[Rows about robot tasks]
--- start ---

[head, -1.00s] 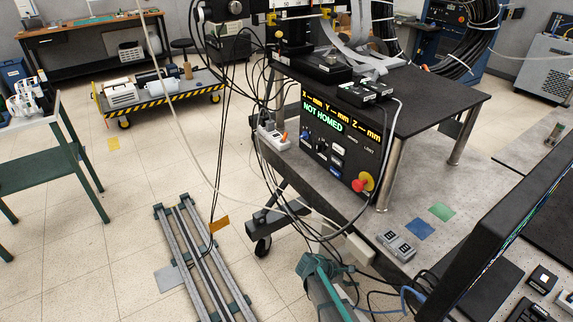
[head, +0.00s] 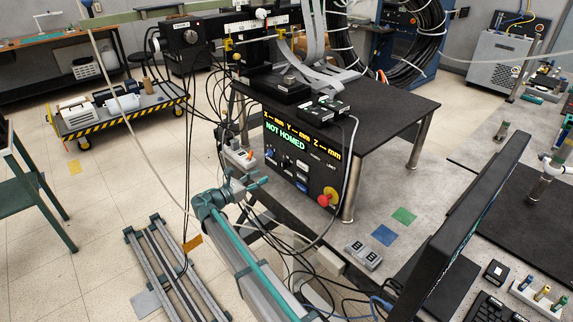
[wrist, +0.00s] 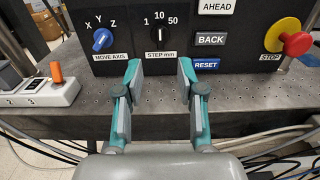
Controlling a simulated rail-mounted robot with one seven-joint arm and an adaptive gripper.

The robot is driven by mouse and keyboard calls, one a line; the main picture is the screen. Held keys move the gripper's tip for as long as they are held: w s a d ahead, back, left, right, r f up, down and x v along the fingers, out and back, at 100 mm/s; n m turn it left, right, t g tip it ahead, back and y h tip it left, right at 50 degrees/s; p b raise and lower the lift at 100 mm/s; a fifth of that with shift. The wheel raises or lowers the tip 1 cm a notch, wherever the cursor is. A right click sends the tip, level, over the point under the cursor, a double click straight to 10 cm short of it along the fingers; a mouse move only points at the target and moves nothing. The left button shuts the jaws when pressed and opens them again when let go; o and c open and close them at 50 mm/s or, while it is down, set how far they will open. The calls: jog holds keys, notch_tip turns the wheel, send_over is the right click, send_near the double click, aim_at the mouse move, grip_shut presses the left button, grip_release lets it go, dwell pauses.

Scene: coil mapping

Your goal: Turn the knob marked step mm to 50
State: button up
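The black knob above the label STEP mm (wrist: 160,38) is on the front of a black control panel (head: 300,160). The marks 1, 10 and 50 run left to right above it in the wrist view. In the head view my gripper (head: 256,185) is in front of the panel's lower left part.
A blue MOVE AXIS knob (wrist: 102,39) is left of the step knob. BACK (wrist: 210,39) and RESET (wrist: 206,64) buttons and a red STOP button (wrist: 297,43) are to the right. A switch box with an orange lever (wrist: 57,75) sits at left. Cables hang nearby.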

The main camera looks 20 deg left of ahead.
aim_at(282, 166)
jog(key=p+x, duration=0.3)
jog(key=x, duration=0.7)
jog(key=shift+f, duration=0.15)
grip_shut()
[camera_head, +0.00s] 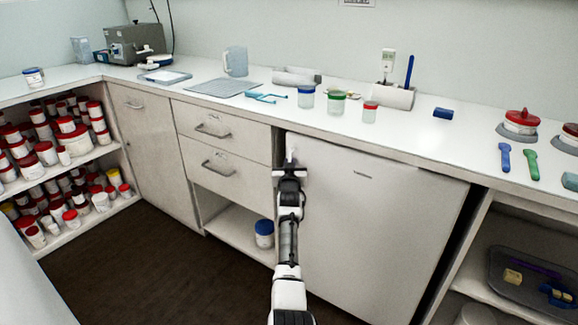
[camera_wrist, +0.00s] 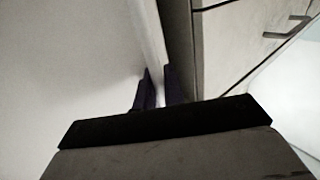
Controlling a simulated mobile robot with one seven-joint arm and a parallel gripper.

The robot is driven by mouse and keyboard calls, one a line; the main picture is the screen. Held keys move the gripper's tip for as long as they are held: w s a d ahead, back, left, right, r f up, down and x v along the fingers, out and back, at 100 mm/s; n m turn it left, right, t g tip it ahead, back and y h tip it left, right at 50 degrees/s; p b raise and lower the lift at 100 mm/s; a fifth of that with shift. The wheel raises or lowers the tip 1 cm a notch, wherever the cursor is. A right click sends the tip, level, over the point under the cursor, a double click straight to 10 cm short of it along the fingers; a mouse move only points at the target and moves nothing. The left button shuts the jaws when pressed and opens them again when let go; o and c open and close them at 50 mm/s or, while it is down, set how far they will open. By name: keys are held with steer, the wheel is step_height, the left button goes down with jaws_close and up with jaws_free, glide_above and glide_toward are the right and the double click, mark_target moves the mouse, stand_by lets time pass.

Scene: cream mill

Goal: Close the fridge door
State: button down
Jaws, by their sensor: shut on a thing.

--- end ---

## Given instruction:
Collect every line from the records above that contains the word "simulated".

## Written response:
Controlling a simulated rail-mounted robot with one seven-joint arm and an adaptive gripper.
Controlling a simulated mobile robot with one seven-joint arm and a parallel gripper.

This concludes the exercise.